I’ll be stunned if the Europeans get this thing right. That is, implementing a strategy that allows for future and sustained growth rather than kicking this can further down the road and leading to a Japanese-style funk, or worse. But we’ll have to wait for later this week as the next summit will be held on December 9. Many people who have set this date as the day of reckoning.
So we push an epic moment one month forward. November 9 became an epic date in 1989 as that was the day the Berlin Wall came down, changing European history. The next epic date may just be December 9 – hopefully I’m stunned and it results in a cheerful celebration, as was that day in November 22 years ago.
Market Activity for December 2, 2011
Sector Activity for December 2, 2011
November Jobs
The Labor Department reported that total payrolls rose 120,000 in November (about in line with the 125K expected, but the whisper number was closer to 200K after that 206K ADP report), but the prior two months were revised up nicely by 72K. As a result, the three-month average got bumped up to 143K/month -- would have been 119K/month without the revisions. This of course is less than half of what we need per month, and as far as the eye can see to get the jobless rate down to a level that is at least respectable, but it is improvement.
Private sector payrolls rose 140K, led by the 146K pick up in service-providing sectors. This puts the service-sector average at 150K/month, which should be much better with the seasonal hires for this time of year. It was led by a 58K increase in trade & transport payrolls (50K of which coming from retail). Goods-producing sectors shed 6K as manufacturing payrolls rose just 2K, mining added 4K and construction cut another 12K.
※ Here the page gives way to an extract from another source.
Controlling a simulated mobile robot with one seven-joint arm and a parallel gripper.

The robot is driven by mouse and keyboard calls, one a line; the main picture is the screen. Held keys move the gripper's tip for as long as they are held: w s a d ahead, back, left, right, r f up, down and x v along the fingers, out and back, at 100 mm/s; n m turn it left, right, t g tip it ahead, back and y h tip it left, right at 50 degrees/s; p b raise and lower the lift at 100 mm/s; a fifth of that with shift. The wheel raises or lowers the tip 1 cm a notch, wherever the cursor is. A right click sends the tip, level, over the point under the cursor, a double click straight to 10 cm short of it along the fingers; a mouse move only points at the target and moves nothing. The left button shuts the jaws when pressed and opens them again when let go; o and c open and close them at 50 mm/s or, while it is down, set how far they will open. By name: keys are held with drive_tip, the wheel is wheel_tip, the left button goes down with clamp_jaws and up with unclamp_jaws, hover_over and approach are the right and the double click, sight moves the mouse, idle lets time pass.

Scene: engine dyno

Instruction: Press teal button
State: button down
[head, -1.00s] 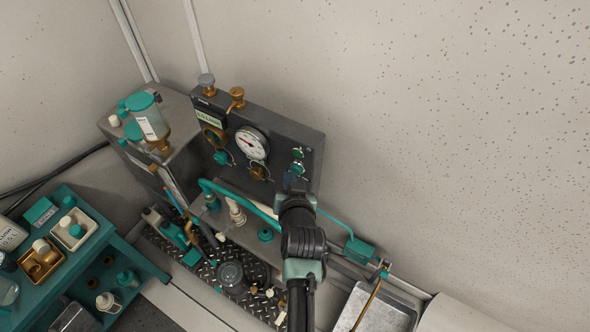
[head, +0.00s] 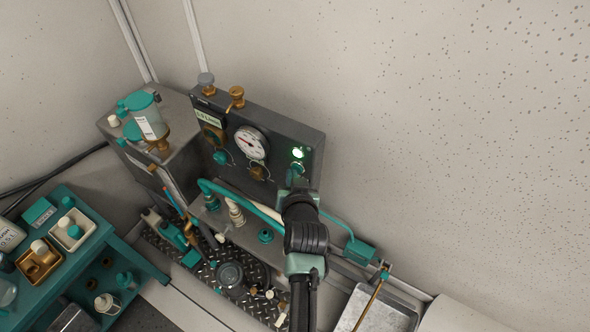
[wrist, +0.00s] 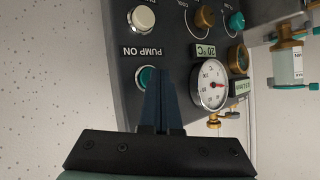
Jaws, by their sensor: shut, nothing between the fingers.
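The teal button (wrist: 146,77) sits in a pale ring on the dark control panel in the wrist view, beside the "PUMP ON" label. In the head view the teal button (head: 298,169) shows just past my gripper's tip. My gripper (wrist: 163,72) is shut and empty. Its fingertips overlap the button's right edge in the wrist view. I cannot tell whether they touch it.
A white button (wrist: 144,17), a brown knob (wrist: 205,15), a teal knob (wrist: 236,20) and a round gauge (wrist: 213,85) share the panel (head: 280,130). Teal hoses and fittings crowd below it. A teal cart (head: 105,235) with bottles stands at the left.

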The official unemployment rate fell by the most in a year as it came in at 8.6% (down from the 9.0% in October and the lowest level since March 2009 when it was still rising). There was a good and bad story behind this decline. First, the good is that the Household Employment Survey (with which the jobless rate is calculated) posted a 278K gain in jobs and that rounded out a four-month streak of 1.28 million more jobs. The bad news is that also helping the jobless rate decline was 315,000 people removing themselves from the labor force.
So, the number of unemployed fell by 594K, but more than half of the decline was due to removals from the labor force. What you want to see is this number of unemployed come lower even as more people re-enter the workforce. When it occurs in the manner it did, it just means that more people will eventually have to re-enter and it will take an even greater increase in job creation to absorb this re-entry rate in the coming months/years.
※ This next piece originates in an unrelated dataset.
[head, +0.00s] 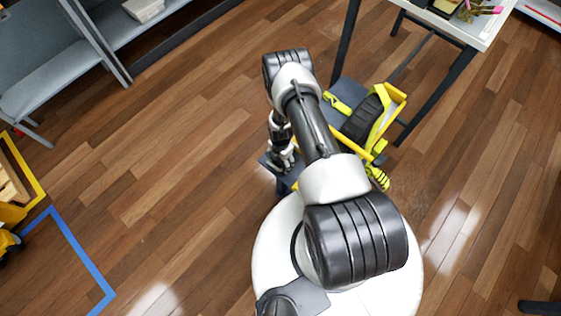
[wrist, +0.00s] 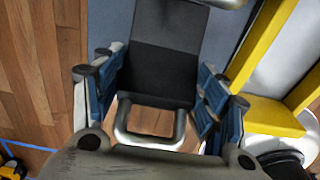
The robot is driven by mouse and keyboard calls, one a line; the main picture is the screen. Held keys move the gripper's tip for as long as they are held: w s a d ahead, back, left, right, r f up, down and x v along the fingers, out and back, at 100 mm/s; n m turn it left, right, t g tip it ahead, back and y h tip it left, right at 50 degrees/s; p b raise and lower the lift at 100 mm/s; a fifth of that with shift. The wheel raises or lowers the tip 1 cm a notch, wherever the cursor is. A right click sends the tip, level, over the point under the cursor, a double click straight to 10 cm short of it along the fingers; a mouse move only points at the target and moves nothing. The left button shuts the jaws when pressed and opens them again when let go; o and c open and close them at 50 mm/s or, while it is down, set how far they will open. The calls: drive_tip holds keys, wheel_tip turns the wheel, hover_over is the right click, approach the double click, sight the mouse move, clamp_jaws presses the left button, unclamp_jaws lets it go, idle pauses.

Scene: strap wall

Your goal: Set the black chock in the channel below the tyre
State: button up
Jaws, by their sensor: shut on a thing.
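The black chock (wrist: 165,55) shows in the wrist view as a dark wedge-like block between my gripper's blue-padded fingers (wrist: 158,98). In the head view my gripper (head: 284,160) points down left of the yellow frame (head: 390,108), over the edge of a slate-grey base. The chock cannot be made out clearly there. The black tyre (head: 361,118) stands in the yellow frame, partly behind my arm. The channel is mostly hidden by my arm. I cannot tell whether the chock touches the base.
A white-topped table (head: 470,28) with dark legs stands behind the tyre. Grey shelving (head: 60,75) is at upper left. Blue floor tape (head: 80,255) and yellow items (head: 12,215) lie at far left. The wooden floor between is clear.

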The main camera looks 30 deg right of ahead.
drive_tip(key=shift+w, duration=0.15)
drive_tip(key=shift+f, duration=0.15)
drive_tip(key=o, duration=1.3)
Looking at a labor participation rate of 64.0%, one can surmise that roughly 4.5 million people will be re-entering just to get the participation rate back to the modern-era norm (and that’s putting it kindly as the actual number of workers who currently want a job – these are among people who have removed themselves from the labor force because they haven’t looked for a job in four weeks – stands at 6.2 million).
The under-employment situation improved as the U6 unemployment rate fell to 15.6% from the 16.2% in October. What drove the rate lower was a nearly 400K reduction in the number of people working part-time for economic reasons (there previously couldn’t find of job). We’ll have to wait a couple of months to see if there really is something behind this move, it may just have been more people getting bumped up to full-time hours because of the holiday season.
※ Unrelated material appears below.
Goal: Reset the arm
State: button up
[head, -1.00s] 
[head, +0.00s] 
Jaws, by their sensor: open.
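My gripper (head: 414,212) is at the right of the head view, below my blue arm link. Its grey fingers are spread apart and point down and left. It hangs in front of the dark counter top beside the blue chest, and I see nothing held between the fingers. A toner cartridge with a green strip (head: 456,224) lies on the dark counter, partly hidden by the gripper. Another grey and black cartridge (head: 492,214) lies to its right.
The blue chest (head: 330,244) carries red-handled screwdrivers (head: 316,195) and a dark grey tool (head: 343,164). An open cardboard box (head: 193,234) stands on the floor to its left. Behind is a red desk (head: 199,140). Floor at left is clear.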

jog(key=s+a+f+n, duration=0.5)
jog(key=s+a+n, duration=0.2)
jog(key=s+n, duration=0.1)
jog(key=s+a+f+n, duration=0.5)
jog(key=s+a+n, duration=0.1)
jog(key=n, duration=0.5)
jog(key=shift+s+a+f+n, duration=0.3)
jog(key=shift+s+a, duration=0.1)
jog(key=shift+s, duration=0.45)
The long-term unemployment problem deteriorated.
The average duration of unemployment rose to 40.9 weeks from the 39.5 in October – 10 months!
Those out of work for at least six months rose to 43.0% from 42.4% as of October – so of all of the 13.3 million officially unemployed, 43% (5.7 million people) have been out of work for at least six months. And the number is actually about double that figure as it does not count the people who have removed themselves from the labor force over the past few years.
(There are three-primary reasons for this long-term jobless situation: One, economic growth is too weak; two, firms are desperate to hold onto their profit margins as there is no room for error in a weak environment; three, offering jobless benefits for up to 99 weeks creates a disincentive for people to accept a less-than-desirable job.)
Average hourly earnings fell 0.1% in November (expected to rise 0.2%). Over the past 12 months, this figure has increased just 1.8% -- about half the rate of inflation.